- _WHAT YOU WILL DO_
In the listing, locate the line containing "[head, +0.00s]", then quote it and all following lines exactly. Omit pictures.

- _SUPPLIED MATERIAL_
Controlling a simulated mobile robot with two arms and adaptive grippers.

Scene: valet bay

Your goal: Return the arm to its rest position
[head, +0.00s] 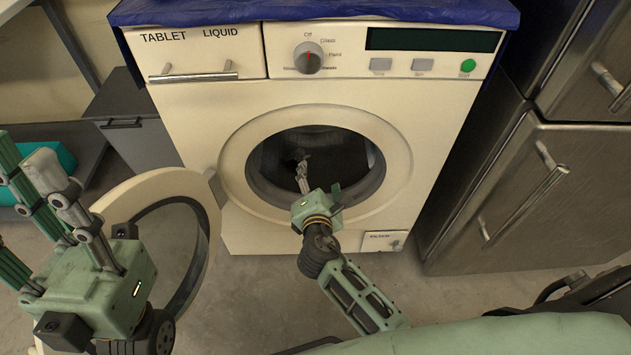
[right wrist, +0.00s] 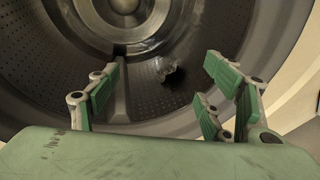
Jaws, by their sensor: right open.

- _ANSWER IN FULL_
[head, +0.00s] 
[right wrist, +0.00s] 
Jaws, by their sensor: right open.

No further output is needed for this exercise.